In contrast, James sustained that level of play throughout. And in the fourth quarter, he emphatically ended the game with a powerful drive past Jusuf Nurkic, Anthony and Gary Trent Jr. for a layup, then a back-breaking 3-pointer to extend the Lakers lead out to 14 late in the game.

It was part of a fourth quarter in which James and Anthony Davis combined to score or assist on the last 21 Lakers points of the game.

The Trail Blazers looked exhausted by James’ onslaught. Which was especially cruel for a team that had come so far since the NBA season resumed and overcome so much (a season-ending injury to power forward Zach Collins, All-Star Damian Lillard’s dislocated finger, center Jusuf Nurkic’s heavy heart after his grandmother died).

Portland has trailed in the fourth quarter of all but one of its 12 games in Florida. But there was no comeback against the Lakers on Saturday night. If anything, the Lakers’ defense clamped down on the Trail Blazers even harder in the second half. They contested 11-of-12 Portland three-point attempts according to Second Spectrum, and held the Trail Blazers to 43.2 percent from the field in the second half.

Afterwards, Anthony acknowledged that James’ aggressive mindset was a factor.

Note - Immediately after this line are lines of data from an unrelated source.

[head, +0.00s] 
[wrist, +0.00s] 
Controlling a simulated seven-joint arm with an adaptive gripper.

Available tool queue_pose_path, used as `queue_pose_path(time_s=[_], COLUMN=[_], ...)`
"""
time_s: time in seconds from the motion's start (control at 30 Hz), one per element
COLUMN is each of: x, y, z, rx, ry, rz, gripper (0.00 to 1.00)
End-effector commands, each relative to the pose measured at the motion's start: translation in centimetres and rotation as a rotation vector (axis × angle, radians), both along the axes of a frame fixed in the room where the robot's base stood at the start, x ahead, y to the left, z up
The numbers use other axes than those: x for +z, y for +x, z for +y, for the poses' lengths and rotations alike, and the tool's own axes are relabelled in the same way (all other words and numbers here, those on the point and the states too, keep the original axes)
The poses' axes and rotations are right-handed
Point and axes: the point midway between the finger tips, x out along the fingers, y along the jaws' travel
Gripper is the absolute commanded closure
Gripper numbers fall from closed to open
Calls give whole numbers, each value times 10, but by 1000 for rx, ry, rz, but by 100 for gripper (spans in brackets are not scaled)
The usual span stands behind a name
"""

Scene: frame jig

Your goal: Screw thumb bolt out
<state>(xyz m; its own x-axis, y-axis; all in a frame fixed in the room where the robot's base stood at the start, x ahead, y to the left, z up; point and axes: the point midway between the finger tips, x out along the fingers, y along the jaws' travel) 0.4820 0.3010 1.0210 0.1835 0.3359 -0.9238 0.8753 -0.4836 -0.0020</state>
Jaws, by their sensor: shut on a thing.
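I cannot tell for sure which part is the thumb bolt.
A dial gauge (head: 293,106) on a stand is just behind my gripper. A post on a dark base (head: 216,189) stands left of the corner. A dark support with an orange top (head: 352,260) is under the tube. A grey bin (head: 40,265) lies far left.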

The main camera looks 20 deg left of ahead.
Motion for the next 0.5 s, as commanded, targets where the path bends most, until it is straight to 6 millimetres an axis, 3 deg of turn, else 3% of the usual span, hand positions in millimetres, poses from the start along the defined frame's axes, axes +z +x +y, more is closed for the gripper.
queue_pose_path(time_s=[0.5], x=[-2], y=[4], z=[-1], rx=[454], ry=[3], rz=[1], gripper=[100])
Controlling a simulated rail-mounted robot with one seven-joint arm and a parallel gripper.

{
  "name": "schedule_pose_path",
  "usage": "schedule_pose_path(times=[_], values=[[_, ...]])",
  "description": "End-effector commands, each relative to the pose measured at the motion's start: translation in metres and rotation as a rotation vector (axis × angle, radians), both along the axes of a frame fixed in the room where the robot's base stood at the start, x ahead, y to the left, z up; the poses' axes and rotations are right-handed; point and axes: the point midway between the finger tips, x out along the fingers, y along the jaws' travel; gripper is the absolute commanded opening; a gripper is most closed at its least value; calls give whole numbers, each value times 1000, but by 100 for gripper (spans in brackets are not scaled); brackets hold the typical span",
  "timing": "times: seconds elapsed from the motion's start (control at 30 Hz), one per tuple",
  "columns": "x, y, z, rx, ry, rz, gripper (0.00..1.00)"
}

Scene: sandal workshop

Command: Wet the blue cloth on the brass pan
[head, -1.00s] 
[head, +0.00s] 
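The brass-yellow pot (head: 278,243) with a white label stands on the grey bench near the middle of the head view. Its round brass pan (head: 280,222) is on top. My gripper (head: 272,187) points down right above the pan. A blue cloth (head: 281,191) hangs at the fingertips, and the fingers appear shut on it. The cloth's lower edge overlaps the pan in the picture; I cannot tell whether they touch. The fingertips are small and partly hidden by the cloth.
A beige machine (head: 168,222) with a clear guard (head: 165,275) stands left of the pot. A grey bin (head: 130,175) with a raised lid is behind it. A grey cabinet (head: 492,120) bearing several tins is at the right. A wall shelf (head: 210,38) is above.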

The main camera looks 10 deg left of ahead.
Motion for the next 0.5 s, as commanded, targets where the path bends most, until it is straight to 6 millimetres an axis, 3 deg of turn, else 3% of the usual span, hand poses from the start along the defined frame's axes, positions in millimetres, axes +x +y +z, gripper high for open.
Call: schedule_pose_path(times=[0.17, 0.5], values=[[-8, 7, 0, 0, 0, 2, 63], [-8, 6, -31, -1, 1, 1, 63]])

We expected that,” Anthony said of James’ dominance after Game 3. “I expected that, for him to come out the way he did. He was aggressive, he’s going to continue to be aggressive, so that’s something that we’ve known that’s something that we have to be aware of. Game 4 is coming up so we should be aware of that. We get back in the gym tomorrow, watch film, see what we gotta do, see what we did wrong, correct those mistakes. Some of the things are on us, but we’ll figure that out. But we’re thinking about Game 4 at this moment.”

Portland will make adjustments. And the series is not over. James knows that there is room for improvement, in spite of the welcomed assertiveness.

“I have some very careless turnovers that I can get better at,” James said. “And when you go to the free throw line, you gotta hit those free throws. So, I gotta do a better job with both of those.”